Exercise brief:
Pull every line holding the string "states" from the records below.

[Records]

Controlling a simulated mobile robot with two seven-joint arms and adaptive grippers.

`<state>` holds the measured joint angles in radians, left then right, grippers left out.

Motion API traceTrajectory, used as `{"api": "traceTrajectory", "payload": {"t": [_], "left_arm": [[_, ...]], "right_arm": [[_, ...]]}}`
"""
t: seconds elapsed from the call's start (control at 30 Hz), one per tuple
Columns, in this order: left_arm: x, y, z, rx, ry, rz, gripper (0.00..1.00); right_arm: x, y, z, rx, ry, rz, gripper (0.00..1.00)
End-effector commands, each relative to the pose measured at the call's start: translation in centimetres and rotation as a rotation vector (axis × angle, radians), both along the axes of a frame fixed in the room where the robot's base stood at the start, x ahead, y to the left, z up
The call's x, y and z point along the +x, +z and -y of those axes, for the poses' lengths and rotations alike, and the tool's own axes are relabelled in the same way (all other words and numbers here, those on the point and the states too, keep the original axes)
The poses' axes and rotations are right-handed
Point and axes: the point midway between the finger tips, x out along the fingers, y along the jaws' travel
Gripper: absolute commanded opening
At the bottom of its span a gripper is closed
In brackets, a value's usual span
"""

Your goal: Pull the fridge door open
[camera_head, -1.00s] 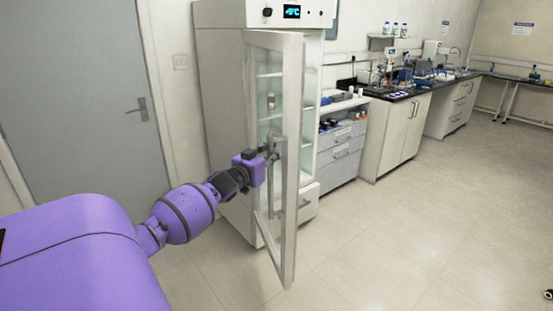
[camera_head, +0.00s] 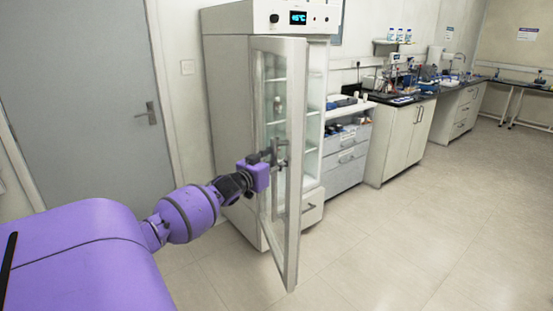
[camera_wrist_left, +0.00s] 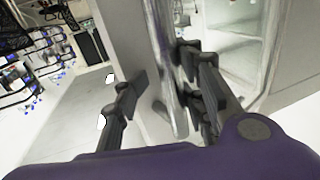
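The white fridge (camera_head: 225,110) stands left of centre in the head view, with a lit display on top. Its glass door (camera_head: 293,200) is ajar, swung out towards me, and shelves show inside. My left gripper (camera_head: 275,153) is at the door at about mid height. In the left wrist view, its two dark fingers (camera_wrist_left: 163,88) are spread apart, with the upright metal handle bar (camera_wrist_left: 163,50) and part of the door frame between them. The bar is nearer the right finger; I cannot tell whether they touch. My right gripper is in neither view.
A grey room door (camera_head: 85,90) is at the left. Drawers (camera_head: 345,165) and a dark-topped lab bench (camera_head: 405,130) line the wall right of the fridge. The floor (camera_head: 410,240) in front and to the right is clear.

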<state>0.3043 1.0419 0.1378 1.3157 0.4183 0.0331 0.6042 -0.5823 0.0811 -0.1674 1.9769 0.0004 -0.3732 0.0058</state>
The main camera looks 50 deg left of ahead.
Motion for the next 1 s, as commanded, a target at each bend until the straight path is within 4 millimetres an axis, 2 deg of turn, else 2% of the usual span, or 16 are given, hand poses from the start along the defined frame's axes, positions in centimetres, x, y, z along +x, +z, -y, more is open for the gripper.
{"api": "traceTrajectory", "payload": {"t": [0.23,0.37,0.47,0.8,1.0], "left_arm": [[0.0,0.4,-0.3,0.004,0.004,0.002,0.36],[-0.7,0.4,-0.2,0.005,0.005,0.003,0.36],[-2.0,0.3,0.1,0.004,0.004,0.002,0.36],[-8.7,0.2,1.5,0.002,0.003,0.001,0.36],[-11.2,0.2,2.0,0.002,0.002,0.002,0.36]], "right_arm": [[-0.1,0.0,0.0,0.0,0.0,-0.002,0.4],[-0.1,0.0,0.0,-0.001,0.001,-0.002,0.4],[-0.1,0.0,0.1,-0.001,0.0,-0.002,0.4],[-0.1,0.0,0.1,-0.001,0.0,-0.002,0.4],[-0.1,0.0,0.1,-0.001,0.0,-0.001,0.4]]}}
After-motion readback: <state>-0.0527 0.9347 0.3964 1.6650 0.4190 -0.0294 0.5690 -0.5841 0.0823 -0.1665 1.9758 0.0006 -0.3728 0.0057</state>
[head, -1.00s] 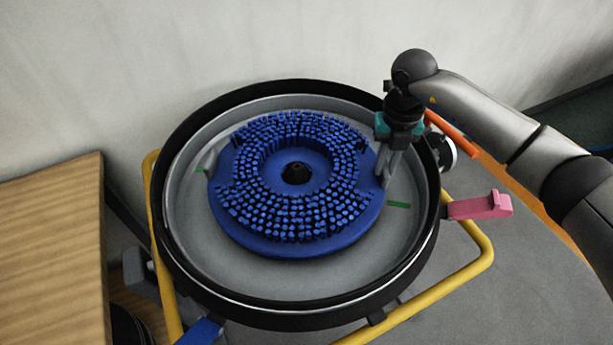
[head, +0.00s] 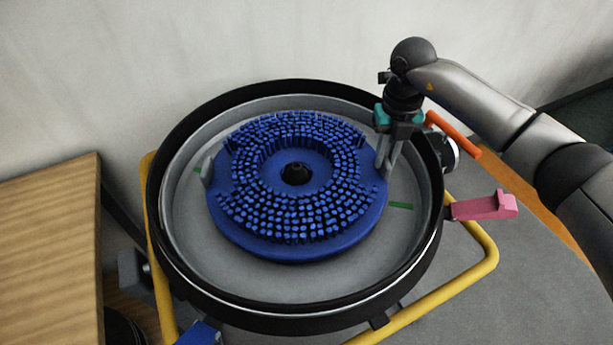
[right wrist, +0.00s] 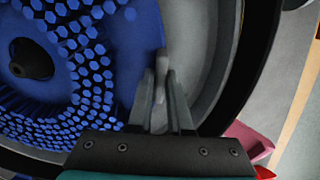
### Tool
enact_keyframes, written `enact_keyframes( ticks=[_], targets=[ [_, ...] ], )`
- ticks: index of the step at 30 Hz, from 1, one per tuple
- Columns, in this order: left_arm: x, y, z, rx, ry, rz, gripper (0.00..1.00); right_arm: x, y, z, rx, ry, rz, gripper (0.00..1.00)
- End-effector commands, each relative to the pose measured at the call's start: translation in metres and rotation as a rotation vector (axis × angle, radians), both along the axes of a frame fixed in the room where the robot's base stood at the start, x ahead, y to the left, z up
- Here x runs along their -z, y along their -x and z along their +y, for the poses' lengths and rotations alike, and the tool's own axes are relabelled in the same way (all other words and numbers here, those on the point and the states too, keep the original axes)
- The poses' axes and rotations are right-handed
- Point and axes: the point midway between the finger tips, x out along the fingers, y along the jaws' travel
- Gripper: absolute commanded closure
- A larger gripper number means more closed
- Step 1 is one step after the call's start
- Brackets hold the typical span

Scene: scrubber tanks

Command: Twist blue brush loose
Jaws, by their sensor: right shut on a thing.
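The blue brush (head: 290,244) is a round disc with rings of bristles and a dark centre hub (head: 296,173). It lies bristles up inside the round tank (head: 290,285); part of it also shows in the right wrist view (right wrist: 118,70). A grey tab (head: 207,172) stands at its left edge. My right gripper (head: 384,166) reaches down at the brush's right edge. In the right wrist view its fingers are shut on a second grey tab (right wrist: 161,75) beside the disc. My left gripper is not in view.
The tank's black rim (head: 165,250) stands close around my right gripper. An orange handle (head: 453,134) and a pink lever (head: 485,206) stick out at the right. A yellow frame (head: 480,268) surrounds the tank. A wooden surface (head: 50,240) is at left. Green marks (head: 400,205) lie on the tank floor.

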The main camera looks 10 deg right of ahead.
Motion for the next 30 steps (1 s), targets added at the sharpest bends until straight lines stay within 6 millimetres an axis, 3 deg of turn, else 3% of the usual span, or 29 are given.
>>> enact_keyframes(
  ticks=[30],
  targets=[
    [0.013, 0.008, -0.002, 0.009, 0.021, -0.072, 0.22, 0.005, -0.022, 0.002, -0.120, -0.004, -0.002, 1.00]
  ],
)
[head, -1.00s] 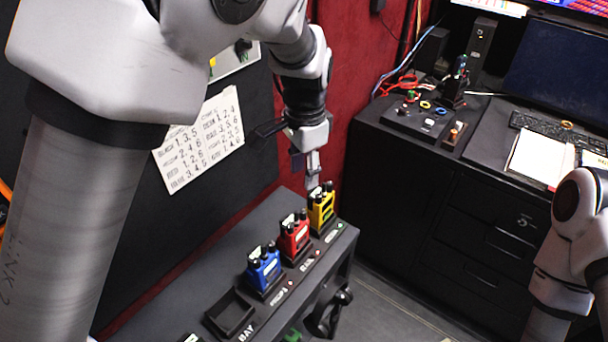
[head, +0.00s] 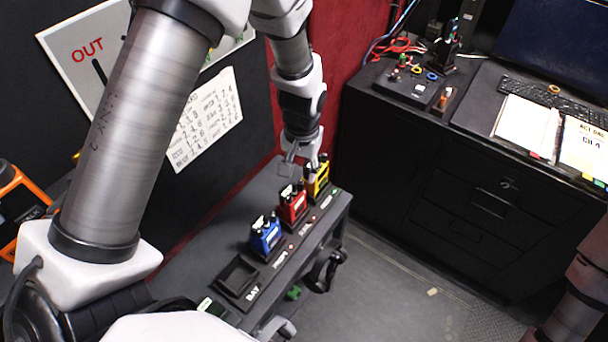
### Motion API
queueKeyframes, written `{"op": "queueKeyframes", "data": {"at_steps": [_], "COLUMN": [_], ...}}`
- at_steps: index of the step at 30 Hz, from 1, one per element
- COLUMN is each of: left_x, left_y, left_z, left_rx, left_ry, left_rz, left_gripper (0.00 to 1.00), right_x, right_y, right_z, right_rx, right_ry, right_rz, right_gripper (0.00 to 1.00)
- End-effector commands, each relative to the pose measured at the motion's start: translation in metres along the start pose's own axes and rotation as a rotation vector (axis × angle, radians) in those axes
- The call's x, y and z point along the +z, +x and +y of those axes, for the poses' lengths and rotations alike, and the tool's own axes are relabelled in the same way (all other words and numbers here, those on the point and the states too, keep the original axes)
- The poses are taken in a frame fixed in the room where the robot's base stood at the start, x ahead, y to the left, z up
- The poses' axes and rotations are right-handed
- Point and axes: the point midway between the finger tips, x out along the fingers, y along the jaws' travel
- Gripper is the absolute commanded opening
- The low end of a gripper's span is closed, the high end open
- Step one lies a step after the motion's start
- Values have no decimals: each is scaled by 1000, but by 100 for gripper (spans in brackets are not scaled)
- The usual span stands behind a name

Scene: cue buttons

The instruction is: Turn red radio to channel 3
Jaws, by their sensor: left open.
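The red radio (head: 292,206) stands upright in the charging rack (head: 318,222) on the bench, between the blue radio (head: 265,236) and the yellow radio (head: 317,178). My left gripper (head: 303,166) is open and empty, pointing down just above and behind the red and yellow radios. I cannot tell whether a fingertip touches the yellow radio's top. The red radio's knobs are too small to read. My right gripper is out of view; only part of my right arm shows at the lower right edge.
An empty bay (head: 238,277) is left of the blue radio. A paper list of numbers (head: 206,118) hangs on the dark panel behind. A black drawer cabinet (head: 430,190) with an open binder (head: 530,128) stands at right. A headset (head: 326,266) hangs at the bench's front.

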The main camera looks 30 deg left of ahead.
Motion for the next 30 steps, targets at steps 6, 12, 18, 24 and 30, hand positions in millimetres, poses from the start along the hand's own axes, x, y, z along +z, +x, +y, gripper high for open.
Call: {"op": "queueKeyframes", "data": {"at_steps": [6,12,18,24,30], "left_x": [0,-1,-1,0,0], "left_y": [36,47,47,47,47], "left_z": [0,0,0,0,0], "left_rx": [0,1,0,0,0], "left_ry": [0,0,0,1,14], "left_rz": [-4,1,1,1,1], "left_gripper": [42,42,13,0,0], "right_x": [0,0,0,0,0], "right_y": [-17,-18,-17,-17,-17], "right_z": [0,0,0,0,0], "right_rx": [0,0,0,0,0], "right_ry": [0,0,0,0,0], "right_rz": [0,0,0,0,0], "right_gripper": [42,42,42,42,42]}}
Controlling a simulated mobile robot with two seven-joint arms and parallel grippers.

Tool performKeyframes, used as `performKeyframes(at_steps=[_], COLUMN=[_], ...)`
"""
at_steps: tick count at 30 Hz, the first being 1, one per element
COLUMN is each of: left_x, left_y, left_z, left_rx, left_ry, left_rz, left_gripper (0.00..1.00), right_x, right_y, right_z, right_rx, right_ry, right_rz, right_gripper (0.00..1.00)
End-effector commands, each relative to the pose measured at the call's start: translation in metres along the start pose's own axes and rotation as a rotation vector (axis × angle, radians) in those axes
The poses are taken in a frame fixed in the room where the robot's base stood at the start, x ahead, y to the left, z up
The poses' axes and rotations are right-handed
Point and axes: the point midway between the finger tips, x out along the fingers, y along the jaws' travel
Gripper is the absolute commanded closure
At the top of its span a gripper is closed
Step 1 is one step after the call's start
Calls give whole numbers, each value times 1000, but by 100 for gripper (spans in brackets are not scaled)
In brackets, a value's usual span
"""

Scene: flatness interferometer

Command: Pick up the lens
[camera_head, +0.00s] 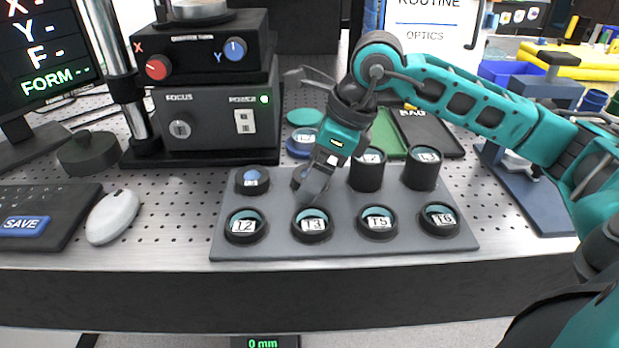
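A grey tray (340,247) holds round black holders in two rows. The front row has holders with pale teal tops, labelled about T2 (246,226), T3 (312,225), T5 (378,223) and T6 (439,220). In the back row are a low holder with a blue top (252,180), a holder partly hidden behind my gripper, and two taller black cylinders (367,170) (421,168) with white labels. Which one is the lens is not clear. My right gripper (313,188) points down over the tray's middle left, behind the T3 holder; its finger gap is not visible. My left gripper is out of view.
A focus and power box (215,130) with a stage stands behind the tray. A mouse (113,216) and keyboard (40,215) lie left. Round teal and blue pieces (304,118) sit behind my gripper. A blue-grey stand (530,195) is at right.

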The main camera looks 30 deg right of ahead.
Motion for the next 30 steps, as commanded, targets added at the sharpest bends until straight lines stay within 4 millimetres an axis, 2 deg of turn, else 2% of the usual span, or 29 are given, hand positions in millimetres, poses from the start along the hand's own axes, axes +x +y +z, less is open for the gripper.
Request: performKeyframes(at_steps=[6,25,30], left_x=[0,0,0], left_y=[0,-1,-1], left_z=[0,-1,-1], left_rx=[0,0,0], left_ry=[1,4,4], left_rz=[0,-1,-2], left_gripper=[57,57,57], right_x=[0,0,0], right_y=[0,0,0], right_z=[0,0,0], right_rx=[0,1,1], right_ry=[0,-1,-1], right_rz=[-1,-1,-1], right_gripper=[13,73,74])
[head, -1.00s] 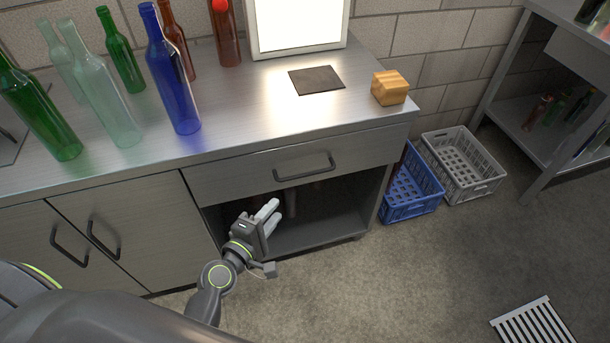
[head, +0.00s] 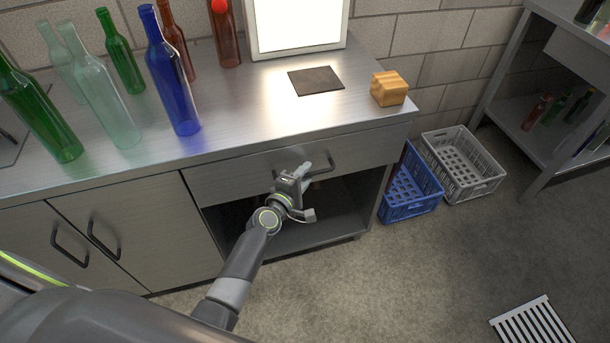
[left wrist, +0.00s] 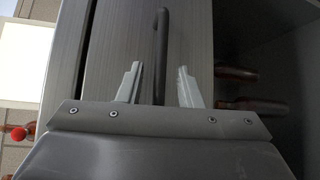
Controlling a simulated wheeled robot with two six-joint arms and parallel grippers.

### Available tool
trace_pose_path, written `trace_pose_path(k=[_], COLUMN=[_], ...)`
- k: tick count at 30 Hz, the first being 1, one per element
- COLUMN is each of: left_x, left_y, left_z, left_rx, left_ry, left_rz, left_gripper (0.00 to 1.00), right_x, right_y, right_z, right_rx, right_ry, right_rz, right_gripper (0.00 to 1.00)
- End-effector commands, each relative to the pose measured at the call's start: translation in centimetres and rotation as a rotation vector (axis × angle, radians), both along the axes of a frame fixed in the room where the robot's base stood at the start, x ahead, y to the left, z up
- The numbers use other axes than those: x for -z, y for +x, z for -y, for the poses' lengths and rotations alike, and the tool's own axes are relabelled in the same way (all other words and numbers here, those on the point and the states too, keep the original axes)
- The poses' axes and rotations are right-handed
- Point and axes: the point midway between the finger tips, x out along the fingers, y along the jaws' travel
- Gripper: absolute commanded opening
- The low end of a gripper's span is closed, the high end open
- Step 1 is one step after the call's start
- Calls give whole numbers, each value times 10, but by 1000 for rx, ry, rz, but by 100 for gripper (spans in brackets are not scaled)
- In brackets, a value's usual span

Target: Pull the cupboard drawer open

Expected output:
The call's x, y and z point along the +x, +z and -y of those axes, for the poses' lengths and rotations alike, and the tool's own axes are relabelled in the same way (all other words and numbers here, those on the point and the states too, keep the original axes)
- Here x runs along their -z, y along their -x and z along their +y, for the poses' lengths and rotations alike, and the tool's own axes are relabelled in the same way (all other words and numbers here, those on the point and the states too, keep the original axes)
- The call's x, y and z point along the +z, +x and +y of those axes, for the poses' lengths and rotations alike, and the tool's own axes are relabelled in the same way (all other words and numbers here, those on the point and the states too, keep the original axes)
- The numbers use other axes than those: x for -z, y for +x, z for -y, for the poses' lengths and rotations alike, and the tool's own axes are relabelled in the same way (all other words and numbers here, those on the point and the states too, keep the original axes)

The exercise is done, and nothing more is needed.